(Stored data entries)

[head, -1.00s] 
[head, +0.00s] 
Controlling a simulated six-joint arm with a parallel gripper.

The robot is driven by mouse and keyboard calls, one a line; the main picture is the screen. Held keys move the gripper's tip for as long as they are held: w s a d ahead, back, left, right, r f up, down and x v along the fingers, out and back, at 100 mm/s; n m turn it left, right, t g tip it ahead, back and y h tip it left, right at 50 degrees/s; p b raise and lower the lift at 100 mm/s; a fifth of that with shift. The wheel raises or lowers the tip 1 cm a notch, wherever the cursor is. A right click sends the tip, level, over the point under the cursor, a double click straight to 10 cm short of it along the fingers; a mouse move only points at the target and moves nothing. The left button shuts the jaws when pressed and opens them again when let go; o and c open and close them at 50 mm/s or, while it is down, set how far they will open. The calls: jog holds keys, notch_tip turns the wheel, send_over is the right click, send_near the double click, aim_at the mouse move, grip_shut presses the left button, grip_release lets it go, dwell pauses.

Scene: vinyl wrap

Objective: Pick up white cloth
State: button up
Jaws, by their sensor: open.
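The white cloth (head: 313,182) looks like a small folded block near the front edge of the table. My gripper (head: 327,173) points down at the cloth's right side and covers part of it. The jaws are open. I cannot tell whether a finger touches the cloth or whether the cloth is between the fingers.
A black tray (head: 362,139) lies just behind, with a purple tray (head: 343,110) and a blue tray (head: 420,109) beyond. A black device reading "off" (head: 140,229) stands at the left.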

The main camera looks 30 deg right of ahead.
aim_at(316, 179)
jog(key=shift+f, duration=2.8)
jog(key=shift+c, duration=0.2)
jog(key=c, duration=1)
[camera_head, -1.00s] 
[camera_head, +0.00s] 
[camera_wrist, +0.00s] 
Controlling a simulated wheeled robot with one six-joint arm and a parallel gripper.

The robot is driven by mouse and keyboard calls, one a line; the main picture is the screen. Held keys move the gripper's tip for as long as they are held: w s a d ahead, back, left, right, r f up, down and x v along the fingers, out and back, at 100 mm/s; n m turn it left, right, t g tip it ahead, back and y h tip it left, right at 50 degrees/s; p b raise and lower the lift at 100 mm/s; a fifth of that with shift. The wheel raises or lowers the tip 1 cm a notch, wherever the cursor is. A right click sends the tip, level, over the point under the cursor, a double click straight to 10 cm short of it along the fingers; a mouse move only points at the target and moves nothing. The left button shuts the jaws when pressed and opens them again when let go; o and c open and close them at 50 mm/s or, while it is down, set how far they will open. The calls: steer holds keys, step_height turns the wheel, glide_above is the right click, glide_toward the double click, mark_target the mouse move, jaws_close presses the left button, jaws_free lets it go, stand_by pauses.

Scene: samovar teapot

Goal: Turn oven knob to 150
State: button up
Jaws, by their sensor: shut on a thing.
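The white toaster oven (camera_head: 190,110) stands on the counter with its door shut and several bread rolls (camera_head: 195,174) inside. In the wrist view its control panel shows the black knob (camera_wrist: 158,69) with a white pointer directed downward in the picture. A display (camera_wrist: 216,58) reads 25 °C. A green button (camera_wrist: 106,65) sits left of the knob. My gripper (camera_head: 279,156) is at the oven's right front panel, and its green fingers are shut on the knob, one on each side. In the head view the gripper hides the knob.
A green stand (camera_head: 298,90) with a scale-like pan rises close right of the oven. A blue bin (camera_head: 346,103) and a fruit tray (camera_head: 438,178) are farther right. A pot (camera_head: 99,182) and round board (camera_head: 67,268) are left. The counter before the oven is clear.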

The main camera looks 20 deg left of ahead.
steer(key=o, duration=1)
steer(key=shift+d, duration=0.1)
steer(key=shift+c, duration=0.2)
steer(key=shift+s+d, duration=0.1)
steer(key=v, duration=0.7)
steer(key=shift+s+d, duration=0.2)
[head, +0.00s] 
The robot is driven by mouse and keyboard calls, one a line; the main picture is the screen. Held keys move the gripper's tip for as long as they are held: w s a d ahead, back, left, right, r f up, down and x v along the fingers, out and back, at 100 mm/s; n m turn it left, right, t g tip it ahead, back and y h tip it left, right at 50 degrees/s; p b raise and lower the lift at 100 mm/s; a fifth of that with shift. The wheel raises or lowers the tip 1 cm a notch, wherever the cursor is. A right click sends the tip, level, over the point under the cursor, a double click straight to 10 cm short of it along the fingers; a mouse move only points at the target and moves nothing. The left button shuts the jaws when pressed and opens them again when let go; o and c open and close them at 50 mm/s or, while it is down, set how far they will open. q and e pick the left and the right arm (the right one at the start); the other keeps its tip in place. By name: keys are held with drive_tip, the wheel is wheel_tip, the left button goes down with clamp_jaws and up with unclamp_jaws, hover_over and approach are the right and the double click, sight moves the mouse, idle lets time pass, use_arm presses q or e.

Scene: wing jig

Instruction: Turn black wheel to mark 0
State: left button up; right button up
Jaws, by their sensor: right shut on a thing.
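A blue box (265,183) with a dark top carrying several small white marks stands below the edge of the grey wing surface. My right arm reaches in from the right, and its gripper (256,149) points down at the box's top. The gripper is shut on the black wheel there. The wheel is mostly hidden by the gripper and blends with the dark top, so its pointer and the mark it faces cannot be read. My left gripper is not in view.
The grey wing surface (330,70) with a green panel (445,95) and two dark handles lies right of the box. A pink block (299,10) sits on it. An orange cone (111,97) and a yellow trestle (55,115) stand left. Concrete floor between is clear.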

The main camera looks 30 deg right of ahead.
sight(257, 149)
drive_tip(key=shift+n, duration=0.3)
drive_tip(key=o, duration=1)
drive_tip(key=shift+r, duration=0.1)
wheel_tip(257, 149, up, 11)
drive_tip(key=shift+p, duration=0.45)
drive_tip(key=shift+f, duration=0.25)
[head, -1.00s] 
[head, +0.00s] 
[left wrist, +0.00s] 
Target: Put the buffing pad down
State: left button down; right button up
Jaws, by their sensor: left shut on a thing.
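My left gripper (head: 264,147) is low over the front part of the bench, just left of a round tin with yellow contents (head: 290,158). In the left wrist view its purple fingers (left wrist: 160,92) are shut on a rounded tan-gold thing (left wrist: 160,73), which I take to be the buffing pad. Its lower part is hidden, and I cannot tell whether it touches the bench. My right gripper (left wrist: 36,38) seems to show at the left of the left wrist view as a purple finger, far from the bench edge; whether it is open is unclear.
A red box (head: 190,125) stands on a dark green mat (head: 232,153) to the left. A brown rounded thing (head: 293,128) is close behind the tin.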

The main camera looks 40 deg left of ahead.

» STATED PROBLEM
Take the listing above and write it out again exactly.

» WRITTEN ANSWER
[head, -1.00s] 
[head, +0.00s] 
Controlling a simulated six-joint arm with a parallel gripper.

The robot is driven by mouse and keyboard calls, one a line; the main picture is the screen. Held keys move the gripper's tip for as long as they are held: w s a d ahead, back, left, right, r f up, down and x v along the fingers, out and back, at 100 mm/s; n m turn it left, right, t g tip it ahead, back and y h tip it left, right at 50 degrees/s; p b raise and lower the lift at 100 mm/s; a fifth of that with shift. The wheel raises or lowers the tip 1 cm a notch, wherever the cursor is. A right click sends the tip, level, over the point under the cursor, a double click straight to 10 cm short of it along the fingers; a mouse move only points at the target and moves nothing. The left button shuts the jaws when pressed and opens them again when let go; o and c open and close them at 50 mm/s or, while it is down, set how far they will open. The calls: jog holds keys, notch_tip turns the wheel, send_over is the right click, send_near the double click, aim_at the mouse move, grip_shut presses the left button, grip_release lets it go, dwell pauses.

Scene: vinyl wrap

Objective: Pick up white cloth
State: button up
Jaws, by their sensor: open.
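The white cloth (head: 313,182) looks like a small folded block near the front edge of the table. My gripper (head: 327,173) points down at the cloth's right side and covers part of it. The jaws are open. I cannot tell whether a finger touches the cloth or whether the cloth is between the fingers.
A black tray (head: 362,139) lies just behind, with a purple tray (head: 343,110) and a blue tray (head: 420,109) beyond. A black device reading "off" (head: 140,229) stands at the left.

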The main camera looks 30 deg right of ahead.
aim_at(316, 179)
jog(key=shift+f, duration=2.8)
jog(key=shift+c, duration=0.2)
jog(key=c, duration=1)
[camera_head, -1.00s] 
[camera_head, +0.00s] 
[camera_wrist, +0.00s] 
Controlling a simulated wheeled robot with one six-joint arm and a parallel gripper.

The robot is driven by mouse and keyboard calls, one a line; the main picture is the screen. Held keys move the gripper's tip for as long as they are held: w s a d ahead, back, left, right, r f up, down and x v along the fingers, out and back, at 100 mm/s; n m turn it left, right, t g tip it ahead, back and y h tip it left, right at 50 degrees/s; p b raise and lower the lift at 100 mm/s; a fifth of that with shift. The wheel raises or lowers the tip 1 cm a notch, wherever the cursor is. A right click sends the tip, level, over the point under the cursor, a double click straight to 10 cm short of it along the fingers; a mouse move only points at the target and moves nothing. The left button shuts the jaws when pressed and opens them again when let go; o and c open and close them at 50 mm/s or, while it is down, set how far they will open. The calls: steer holds keys, step_height turns the wheel, glide_above is the right click, glide_toward the double click, mark_target the mouse move, jaws_close presses the left button, jaws_free lets it go, stand_by pauses.

Scene: samovar teapot

Goal: Turn oven knob to 150
State: button up
Jaws, by their sensor: shut on a thing.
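The white toaster oven (camera_head: 190,110) stands on the counter with its door shut and several bread rolls (camera_head: 195,174) inside. In the wrist view its control panel shows the black knob (camera_wrist: 158,69) with a white pointer directed downward in the picture. A display (camera_wrist: 216,58) reads 25 °C. A green button (camera_wrist: 106,65) sits left of the knob. My gripper (camera_head: 279,156) is at the oven's right front panel, and its green fingers are shut on the knob, one on each side. In the head view the gripper hides the knob.
A green stand (camera_head: 298,90) with a scale-like pan rises close right of the oven. A blue bin (camera_head: 346,103) and a fruit tray (camera_head: 438,178) are farther right. A pot (camera_head: 99,182) and round board (camera_head: 67,268) are left. The counter before the oven is clear.

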The main camera looks 20 deg left of ahead.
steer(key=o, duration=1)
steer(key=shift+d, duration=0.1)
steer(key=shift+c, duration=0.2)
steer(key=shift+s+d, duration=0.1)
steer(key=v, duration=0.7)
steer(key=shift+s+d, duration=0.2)
[head, +0.00s] 
The robot is driven by mouse and keyboard calls, one a line; the main picture is the screen. Held keys move the gripper's tip for as long as they are held: w s a d ahead, back, left, right, r f up, down and x v along the fingers, out and back, at 100 mm/s; n m turn it left, right, t g tip it ahead, back and y h tip it left, right at 50 degrees/s; p b raise and lower the lift at 100 mm/s; a fifth of that with shift. The wheel raises or lowers the tip 1 cm a notch, wherever the cursor is. A right click sends the tip, level, over the point under the cursor, a double click straight to 10 cm short of it along the fingers; a mouse move only points at the target and moves nothing. The left button shuts the jaws when pressed and opens them again when let go; o and c open and close them at 50 mm/s or, while it is down, set how far they will open. q and e pick the left and the right arm (the right one at the start); the other keeps its tip in place. By name: keys are held with drive_tip, the wheel is wheel_tip, the left button goes down with clamp_jaws and up with unclamp_jaws, hover_over and approach are the right and the double click, sight moves the mouse, idle lets time pass, use_arm presses q or e.

Scene: wing jig

Instruction: Turn black wheel to mark 0
State: left button up; right button up
Jaws, by their sensor: right shut on a thing.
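A blue box (265,183) with a dark top carrying several small white marks stands below the edge of the grey wing surface. My right arm reaches in from the right, and its gripper (256,149) points down at the box's top. The gripper is shut on the black wheel there. The wheel is mostly hidden by the gripper and blends with the dark top, so its pointer and the mark it faces cannot be read. My left gripper is not in view.
The grey wing surface (330,70) with a green panel (445,95) and two dark handles lies right of the box. A pink block (299,10) sits on it. An orange cone (111,97) and a yellow trestle (55,115) stand left. Concrete floor between is clear.

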The main camera looks 30 deg right of ahead.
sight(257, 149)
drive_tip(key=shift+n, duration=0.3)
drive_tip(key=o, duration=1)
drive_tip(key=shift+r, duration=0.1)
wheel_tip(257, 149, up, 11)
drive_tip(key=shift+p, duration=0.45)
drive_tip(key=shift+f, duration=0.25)
[head, -1.00s] 
[head, +0.00s] 
[left wrist, +0.00s] 
Target: Put the buffing pad down
State: left button down; right button up
Jaws, by their sensor: left shut on a thing.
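My left gripper (head: 264,147) is low over the front part of the bench, just left of a round tin with yellow contents (head: 290,158). In the left wrist view its purple fingers (left wrist: 160,92) are shut on a rounded tan-gold thing (left wrist: 160,73), which I take to be the buffing pad. Its lower part is hidden, and I cannot tell whether it touches the bench. My right gripper (left wrist: 36,38) seems to show at the left of the left wrist view as a purple finger, far from the bench edge; whether it is open is unclear.
A red box (head: 190,125) stands on a dark green mat (head: 232,153) to the left. A brown rounded thing (head: 293,128) is close behind the tin.

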The main camera looks 40 deg left of ahead.

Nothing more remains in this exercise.